V. Transformative Justice: A Goal or a Process?

Let us examine more closely the concept of transformative justice.

Much of what has been written about transformative justice is not very clear about either the goals or the process. Perhaps the clearest description of how transformative justice can help to bring about serious reforms is in Jim Consedine's October 1999 article.

Like many other writers, Consedine opines that transformative justice processes "include much of what is recommended in restorative conferencing, but take into account wider back-ground issues" which might include such matters as "inter-generational abuse, violence, addiction and poverty."

He notes that the "transformative process can be a vehicle for community growth and development in ways that will bring out the best qualities of many in the community. The offending can be a trigger to convene such a gathering." For example, the participants "may look at the resources available or otherwise in the community to help people, the opportunities for employment and constructive living, the need for the wider community to take some responsibility for its health and well being." He suggests that a town with three bars and no recreation facilities is likely to have more alcohol related crime, and in response to such crimes might be moved to add recreation facilities and, perhaps, some addictions programs.

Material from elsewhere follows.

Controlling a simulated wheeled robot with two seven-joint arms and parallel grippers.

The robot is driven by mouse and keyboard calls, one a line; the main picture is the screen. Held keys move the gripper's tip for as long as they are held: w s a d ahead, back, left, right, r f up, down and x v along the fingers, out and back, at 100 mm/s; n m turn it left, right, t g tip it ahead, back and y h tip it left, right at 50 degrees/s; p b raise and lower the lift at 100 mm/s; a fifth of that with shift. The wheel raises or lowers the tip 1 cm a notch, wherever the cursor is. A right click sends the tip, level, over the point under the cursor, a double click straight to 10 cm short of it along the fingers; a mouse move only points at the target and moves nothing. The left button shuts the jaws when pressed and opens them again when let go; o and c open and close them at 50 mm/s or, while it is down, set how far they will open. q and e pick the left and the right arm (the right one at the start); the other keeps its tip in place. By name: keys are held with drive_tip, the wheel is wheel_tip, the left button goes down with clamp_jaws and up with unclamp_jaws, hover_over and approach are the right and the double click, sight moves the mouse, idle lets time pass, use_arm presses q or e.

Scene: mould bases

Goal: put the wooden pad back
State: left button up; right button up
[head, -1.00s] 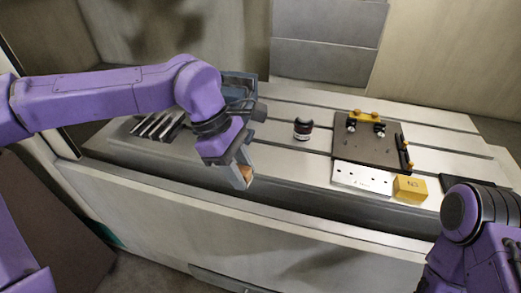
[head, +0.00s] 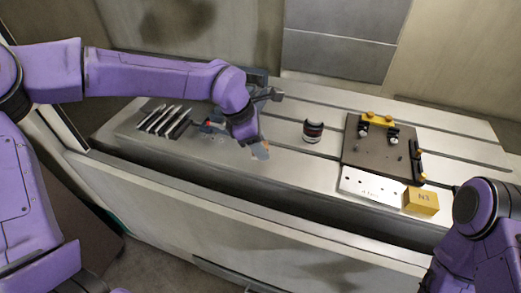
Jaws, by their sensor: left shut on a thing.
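My left gripper (head: 262,152) is at the middle of the machine table, pointing down and shut on a small brown piece that looks like the wooden pad (head: 260,151). Only a little of the pad shows between the fingers. I cannot tell whether it touches the table. My right arm shows at the right edge, but its gripper is out of view.
The slotted table (head: 300,170) holds a dark can (head: 313,131), a dark mould plate (head: 370,155) with yellow-black clamps, a pale drilled plate (head: 372,186) and a yellow block (head: 420,201). A rack of bars (head: 163,121) lies left. The table's front strip is mostly clear.

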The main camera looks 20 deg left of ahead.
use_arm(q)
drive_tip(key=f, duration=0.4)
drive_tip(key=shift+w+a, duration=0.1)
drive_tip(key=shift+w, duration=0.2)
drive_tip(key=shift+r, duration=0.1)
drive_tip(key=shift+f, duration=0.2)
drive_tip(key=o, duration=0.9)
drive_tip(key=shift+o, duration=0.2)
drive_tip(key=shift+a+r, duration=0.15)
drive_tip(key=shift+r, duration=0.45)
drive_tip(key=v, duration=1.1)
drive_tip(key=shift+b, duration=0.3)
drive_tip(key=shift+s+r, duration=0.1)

Australians John McDonald and David Moore say that the community conferencing techniques they teach "transform conflicts into cooperation" thereby opening the door to resolving conflicts.

This also is the view of Dr. Lauren Abramson of Johns Hopkins, who teaches and shepherds community conferencing programs in Maryland. But it is not "transformative justice" in the sense implied by the writings of Morris and Consedine.

John Wilmerding says that transformative justice processes "permit, encourage, and assist (or enable) individuals and groups to transform their patterns of personal energy, intentions and/or behavior from negative/destructive to positive/affirmative, in order that they might be able to fully, mutually, affirmatively, and pro-actively participate in the co-creation or restoration of equity and/or harmony in their community."